I’m going to posit that for many of us, the problem may lie in the fact that we’re trying to change our bodies before we ever truly change our minds. So many of us jump into action before we even bother to consider what we’re doing. We pack our calendars with zealous workout regimens we never stick to. We purchase entire workout wardrobes we never wear and athletic equipment that we never use. We sign up for gym memberships, Pilates packages, and online diet groups without ever stopping to consider why we’re doing what we’re doing, what it all means, and what our desired results are worth to us. And we know where all the misspent effort gets us—right back in too-tight jeans.
Roman philosopher and playwright Seneca the Younger extolled, “Our plans miscarry because they have no aim. When a man does not know what harbor he’s aiming for, no wind is the right wind.” If we want to navigate our way to ideal health and fitness without once again getting blown right back off course, we must first carefully consider where we’re headed and why. We must chart our courses with conscious attention and care. In moving towards our healthiest ways of being and in welcoming healthy change, we must first make changes in our minds. Only then will we truly change our bodies and our lives.
Here then, is a step-by-step suggested guide for beginning to change the way our bodies work by first working with our minds. As the younger generation returns to school this season for another year of learning, I’m giving you some grown-up homework of your own.
HOW TO CHANGE YOUR BODY BY CHANGING YOUR MIND
1. Think it. Give yourself the following interview. Be honest in your answers. If it helps you, write them down. It may also help you to talk about it with a friend or perhaps with a group of friends with similar concerns. You can have them give you the interview aloud (as you also interview them), so you can hear yourself giving voice to your health and fitness goals.

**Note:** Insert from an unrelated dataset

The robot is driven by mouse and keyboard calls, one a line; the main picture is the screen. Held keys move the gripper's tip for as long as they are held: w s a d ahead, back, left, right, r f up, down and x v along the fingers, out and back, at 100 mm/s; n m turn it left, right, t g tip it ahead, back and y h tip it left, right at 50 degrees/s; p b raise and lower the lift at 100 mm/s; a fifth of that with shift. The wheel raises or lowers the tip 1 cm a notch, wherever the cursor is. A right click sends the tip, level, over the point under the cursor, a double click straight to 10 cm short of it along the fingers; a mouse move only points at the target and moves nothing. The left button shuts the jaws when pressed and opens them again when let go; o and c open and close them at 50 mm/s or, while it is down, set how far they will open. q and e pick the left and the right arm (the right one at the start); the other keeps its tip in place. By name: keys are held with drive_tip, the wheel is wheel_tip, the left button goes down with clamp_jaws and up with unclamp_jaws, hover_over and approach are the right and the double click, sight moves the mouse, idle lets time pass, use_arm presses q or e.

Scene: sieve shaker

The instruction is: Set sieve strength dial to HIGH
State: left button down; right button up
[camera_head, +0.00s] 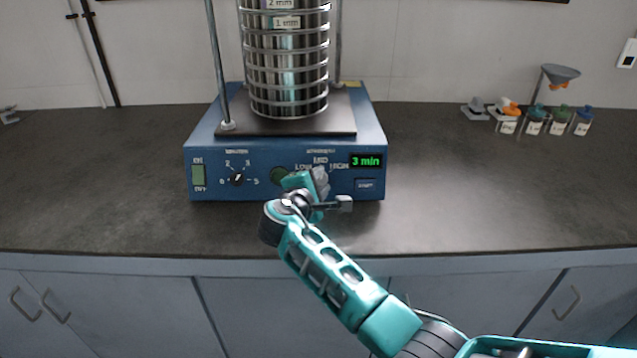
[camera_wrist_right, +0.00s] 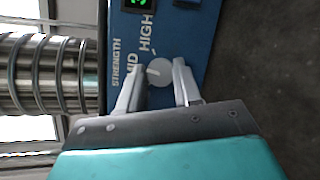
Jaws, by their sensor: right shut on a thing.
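The sieve shaker's blue base (camera_head: 200,155) stands on the counter. The strength dial (camera_wrist_right: 160,73) is a round grey knob in the right wrist view. Its white mark points about toward MID, not at HIGH (camera_wrist_right: 147,33). My right gripper (camera_wrist_right: 159,84) has its fingers on either side of the dial and is shut on it. In the head view my right gripper (camera_head: 320,182) is in front of the panel and hides the dial. My left gripper is not in view.
The sieve stack (camera_head: 287,65) stands on the base between metal rods. The panel has a green power switch (camera_head: 198,175), a minutes dial (camera_head: 237,179), a display (camera_head: 367,161) reading 3 min and a start button (camera_head: 365,184). Small bottles (camera_head: 558,122) and a funnel (camera_head: 560,72) stand at right.

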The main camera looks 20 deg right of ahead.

- What does “health” mean to you? What does “fitness” mean?
- Why do you want to be healthier and more fit?
- What is your health and fitness worth to you?
- What are some specific ways in which you’d like to feel healthier and more fit?

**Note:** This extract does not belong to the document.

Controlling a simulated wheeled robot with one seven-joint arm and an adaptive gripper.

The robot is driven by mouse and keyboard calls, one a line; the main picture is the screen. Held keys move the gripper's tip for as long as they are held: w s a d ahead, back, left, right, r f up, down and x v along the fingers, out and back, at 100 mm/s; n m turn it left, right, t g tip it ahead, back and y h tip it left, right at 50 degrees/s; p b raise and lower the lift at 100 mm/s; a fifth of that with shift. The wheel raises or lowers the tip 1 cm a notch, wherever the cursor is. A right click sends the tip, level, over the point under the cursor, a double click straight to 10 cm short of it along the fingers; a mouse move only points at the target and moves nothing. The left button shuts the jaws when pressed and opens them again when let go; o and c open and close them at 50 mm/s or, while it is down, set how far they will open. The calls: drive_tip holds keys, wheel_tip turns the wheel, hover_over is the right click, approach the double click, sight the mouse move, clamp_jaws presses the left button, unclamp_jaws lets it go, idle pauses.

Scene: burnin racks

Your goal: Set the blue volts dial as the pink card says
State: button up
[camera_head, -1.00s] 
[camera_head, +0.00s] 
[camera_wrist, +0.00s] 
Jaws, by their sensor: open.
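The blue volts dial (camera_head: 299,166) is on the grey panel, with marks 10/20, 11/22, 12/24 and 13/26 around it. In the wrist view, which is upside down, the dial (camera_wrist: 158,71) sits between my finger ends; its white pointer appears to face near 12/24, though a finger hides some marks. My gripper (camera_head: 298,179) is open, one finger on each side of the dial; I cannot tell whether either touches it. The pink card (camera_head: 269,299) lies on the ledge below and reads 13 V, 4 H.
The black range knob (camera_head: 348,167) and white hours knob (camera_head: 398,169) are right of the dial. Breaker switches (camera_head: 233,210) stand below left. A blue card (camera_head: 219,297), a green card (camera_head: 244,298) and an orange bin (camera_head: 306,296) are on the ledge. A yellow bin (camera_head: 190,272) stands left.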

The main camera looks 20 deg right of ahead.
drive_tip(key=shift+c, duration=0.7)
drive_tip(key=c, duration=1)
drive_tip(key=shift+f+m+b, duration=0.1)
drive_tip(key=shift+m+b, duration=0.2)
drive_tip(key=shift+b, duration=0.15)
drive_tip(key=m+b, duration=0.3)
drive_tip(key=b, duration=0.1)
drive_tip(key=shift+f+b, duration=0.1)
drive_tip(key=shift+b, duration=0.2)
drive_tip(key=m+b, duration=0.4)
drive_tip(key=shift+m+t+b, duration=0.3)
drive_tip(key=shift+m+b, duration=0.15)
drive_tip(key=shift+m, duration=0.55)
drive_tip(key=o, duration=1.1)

- What obstacles or unfinished business may be holding you back from becoming the healthiest, fittest version of yourself?
- Who or what purpose is served by your not being the healthiest, fittest self you can be? Has holding yourself back from change been serving you in some way?
- Examine your successes with health and fitness efforts in the past. Name a specific instance of success (or several instances). What has motivated you and helped you to succeed then? How did success feel?
- Examine your failures with health and fitness efforts in the past. Now, forgive yourself your past inaction along with all your actions and choices that might not have been the best for your health. Focus on acting and choosing in the healthiest way possible today and from this day forward.
- What important lessons can you learn from your current state of health that you can draw on through the rest of your life?
- How will you be better served by becoming your healthiest self? How will your life be changed for the better?
- Are you ready to experience excellent health and physical fitness? Are you willing to let this new joy into your life?
You must prepare yourself, decide that you are both ready and willing to let positive change happen to you. Make room in your life for a new you.
2. See it. Try this visualization exercize. Reserve a few minutes all by yourself in a comfortable chair, preferably with another empty chair nearby. Settle in and slowly focus on that empty chair until you can see yourself at some point in the future seated there. Don’t close your eyes and imagine this self in your head; see this you in six months, or five years, or ten, and—here’s the most important part—see the healthiest, fittest version of yourself then. Not the you that your current state of not-your-best-health might become, but instead, the healthiest version of yourself you could ever be— you, in the best shape and health imaginable. Sit with that version of yourself and get to know him or her. What does this person look like? How does she carry herself? What kind of energy does he project? What is she wearing? If it’s helpful, write down a detailed description of the person you see. The closer you look, the sooner you two will become one.
3. Feel it. Another day, after you have visualized this new, healthy you and you have started your new fitness drive, take a few moments to sit down again and feel what it’s like to be healthy. Close your eyes this time, take three breaths, and smile deeply as your breathing settles. Now, scan your body, from your head to your feet. What are you doing now that you recently could not do? How are you enjoying this newfound health and fitness? How great are you feeling? How much better will you feel as you continue? Again, if it helps you, write it all down.
4. Know it. Know that once you commit yourself to a new course of action, once you decide the change is already happening, it is as good as done. Know, now, deep inside you that you are healthy, you feel good, and—most of all—know that you are worth it.